[start]
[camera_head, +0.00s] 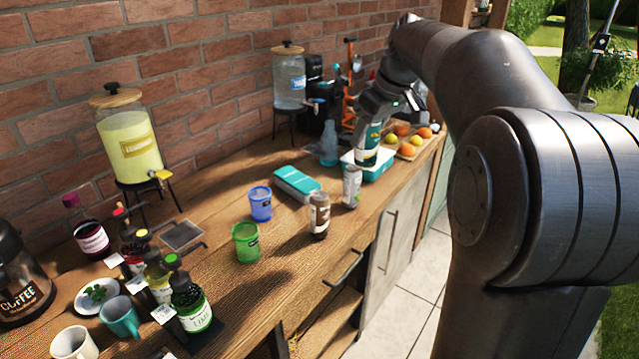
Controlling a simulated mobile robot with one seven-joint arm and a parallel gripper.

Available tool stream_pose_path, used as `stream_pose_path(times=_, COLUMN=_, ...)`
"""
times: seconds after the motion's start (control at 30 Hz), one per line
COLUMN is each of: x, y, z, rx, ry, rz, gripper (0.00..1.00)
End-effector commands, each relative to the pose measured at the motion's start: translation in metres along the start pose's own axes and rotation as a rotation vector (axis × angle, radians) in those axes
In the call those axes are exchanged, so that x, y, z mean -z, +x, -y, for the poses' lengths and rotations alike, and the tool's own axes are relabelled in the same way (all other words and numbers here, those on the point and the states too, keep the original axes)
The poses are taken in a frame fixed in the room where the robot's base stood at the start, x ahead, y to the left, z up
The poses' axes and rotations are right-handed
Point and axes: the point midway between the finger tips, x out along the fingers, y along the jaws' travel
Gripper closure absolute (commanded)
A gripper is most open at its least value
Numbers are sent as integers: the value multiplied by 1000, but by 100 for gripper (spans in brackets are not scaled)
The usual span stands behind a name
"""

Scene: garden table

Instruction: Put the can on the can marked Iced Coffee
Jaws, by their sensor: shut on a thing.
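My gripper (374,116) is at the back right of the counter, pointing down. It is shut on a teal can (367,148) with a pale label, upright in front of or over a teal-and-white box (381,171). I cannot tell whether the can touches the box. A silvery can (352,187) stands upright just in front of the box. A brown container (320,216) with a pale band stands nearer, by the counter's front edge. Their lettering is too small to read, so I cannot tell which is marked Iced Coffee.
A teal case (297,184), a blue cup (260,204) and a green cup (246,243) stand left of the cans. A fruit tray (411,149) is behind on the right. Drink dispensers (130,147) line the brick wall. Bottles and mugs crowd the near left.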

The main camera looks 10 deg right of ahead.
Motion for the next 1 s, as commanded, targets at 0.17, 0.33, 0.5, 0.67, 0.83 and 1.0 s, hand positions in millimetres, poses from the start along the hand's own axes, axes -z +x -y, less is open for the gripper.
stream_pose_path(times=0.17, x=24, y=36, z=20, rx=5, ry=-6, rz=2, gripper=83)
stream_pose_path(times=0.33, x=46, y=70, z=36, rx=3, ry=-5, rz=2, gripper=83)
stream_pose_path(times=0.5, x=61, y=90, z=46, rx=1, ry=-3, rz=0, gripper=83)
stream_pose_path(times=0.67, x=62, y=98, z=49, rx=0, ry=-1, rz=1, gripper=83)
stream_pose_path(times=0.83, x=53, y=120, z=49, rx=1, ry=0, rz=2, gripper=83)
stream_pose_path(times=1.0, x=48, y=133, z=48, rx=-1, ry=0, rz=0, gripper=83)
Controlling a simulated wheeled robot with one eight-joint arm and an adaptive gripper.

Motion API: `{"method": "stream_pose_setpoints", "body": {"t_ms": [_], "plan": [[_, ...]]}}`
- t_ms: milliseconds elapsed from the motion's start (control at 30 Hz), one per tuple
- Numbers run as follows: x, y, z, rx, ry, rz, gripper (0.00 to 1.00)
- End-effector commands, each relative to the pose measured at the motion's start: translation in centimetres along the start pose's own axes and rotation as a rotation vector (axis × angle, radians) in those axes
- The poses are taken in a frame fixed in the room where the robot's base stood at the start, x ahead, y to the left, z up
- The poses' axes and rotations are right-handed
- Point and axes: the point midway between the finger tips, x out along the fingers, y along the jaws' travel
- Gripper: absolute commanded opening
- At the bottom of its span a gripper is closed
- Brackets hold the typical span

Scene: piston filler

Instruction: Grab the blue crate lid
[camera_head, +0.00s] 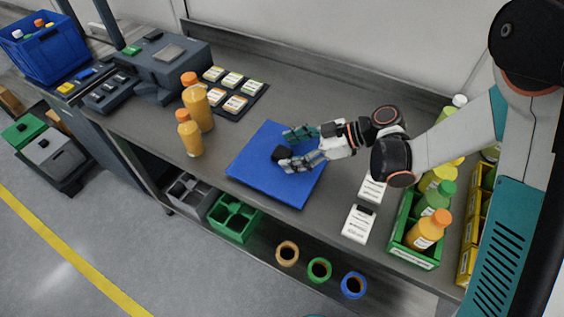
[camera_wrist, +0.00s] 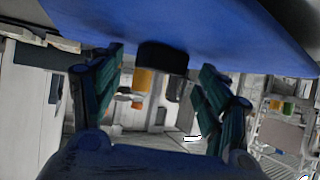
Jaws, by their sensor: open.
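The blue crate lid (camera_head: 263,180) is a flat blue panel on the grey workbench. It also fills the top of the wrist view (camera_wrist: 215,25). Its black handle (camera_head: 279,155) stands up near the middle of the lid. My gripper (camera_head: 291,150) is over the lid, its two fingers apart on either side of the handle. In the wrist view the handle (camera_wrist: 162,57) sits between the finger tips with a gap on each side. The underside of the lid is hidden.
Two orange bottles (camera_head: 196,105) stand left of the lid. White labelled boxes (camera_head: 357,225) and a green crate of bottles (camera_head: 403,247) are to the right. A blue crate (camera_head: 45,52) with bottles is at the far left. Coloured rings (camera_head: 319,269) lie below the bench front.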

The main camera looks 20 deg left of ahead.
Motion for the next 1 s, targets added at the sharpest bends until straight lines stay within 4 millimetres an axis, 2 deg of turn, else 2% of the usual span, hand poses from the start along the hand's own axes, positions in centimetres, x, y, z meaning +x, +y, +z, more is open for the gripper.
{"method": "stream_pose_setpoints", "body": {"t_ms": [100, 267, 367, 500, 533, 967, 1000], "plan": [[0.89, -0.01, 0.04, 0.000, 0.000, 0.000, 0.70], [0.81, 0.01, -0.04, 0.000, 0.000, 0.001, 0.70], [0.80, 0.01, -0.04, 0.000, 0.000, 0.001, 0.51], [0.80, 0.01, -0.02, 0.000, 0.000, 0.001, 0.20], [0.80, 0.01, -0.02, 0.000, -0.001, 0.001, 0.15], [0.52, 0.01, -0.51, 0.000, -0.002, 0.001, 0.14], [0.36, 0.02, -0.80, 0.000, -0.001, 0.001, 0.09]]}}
[end]
- **Given request**: From the entries above, copy every line where the word "looks" shows up.

- **Solution to this task**:
The main camera looks 10 deg right of ahead.
The main camera looks 20 deg left of ahead.

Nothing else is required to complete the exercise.